UAN in the marketplace is very tight in a global sense and there has been proof of that in the last month when it seemed unachievable to sell at a certain price level, to it jumping to a price above that.
The supply chain has evaporated and getting product to WA for next year is going to be a challenge.
Nutrien Ag Solutions region fertiliser manager Shane Page said luckily, they've got trusted suppliers and as a business are making procurement decisions well ahead of time, with four shipments of fertiliser set to arrive in December.
"That is quite unusual for us as a business and we're looking at somewhere between US $25m and $30m for a boat load of fertiliser, which is a significant investment by our business to make sure farmers have the product to be able to be profitable and sustainable next year," Mr Page said.

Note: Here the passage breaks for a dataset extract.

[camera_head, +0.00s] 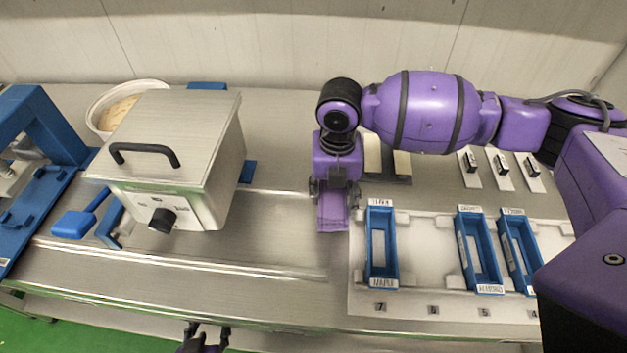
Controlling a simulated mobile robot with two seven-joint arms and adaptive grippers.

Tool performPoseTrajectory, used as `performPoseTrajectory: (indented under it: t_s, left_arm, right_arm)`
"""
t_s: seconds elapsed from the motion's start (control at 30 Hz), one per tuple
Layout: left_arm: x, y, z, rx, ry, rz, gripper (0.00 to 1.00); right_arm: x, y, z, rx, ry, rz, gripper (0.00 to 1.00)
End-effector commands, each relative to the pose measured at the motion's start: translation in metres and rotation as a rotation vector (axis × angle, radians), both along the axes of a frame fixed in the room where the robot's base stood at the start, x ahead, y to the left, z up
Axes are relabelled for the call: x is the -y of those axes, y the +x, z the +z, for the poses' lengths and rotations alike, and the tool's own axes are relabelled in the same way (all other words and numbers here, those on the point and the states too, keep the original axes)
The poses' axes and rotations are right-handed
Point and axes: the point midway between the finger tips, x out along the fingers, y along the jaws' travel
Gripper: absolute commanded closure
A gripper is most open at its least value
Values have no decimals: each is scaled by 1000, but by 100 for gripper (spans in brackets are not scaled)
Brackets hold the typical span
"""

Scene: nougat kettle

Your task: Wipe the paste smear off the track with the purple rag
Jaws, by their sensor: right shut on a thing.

"We need to be smart about what we do with our money when it comes to fertiliser - that includes soil testing to understand what removal we're about to see though this harvest which will be critical in order to maximise our spend on fertiliser for next year.
"Furthermore, the sooner phosphate is moved out of our sheds, the sooner we've got the ability to bring in nitrogen and I'm pleased to say that we have another shipment of UAN set to arrive in February."
With total fertiliser storage for Nutrien in WA now at 250,000t -50,000t for UAN and 200,000t for granular, the company is set for capacity for now.
"We won't need to expand our UAN capacity for now - what we have now will allow us to bring into the market annually around 180,000 to 200,000 tonnes from those two tanks and we're nowhere near that capacity at the moment, so there is plenty of room to grow," Mr Duperouzel said.
"When it comes to granular storage, we're looking at potentially investing in some of our regional storage sites, not in the next 12 months, but after that, so we're constantly reviewing things."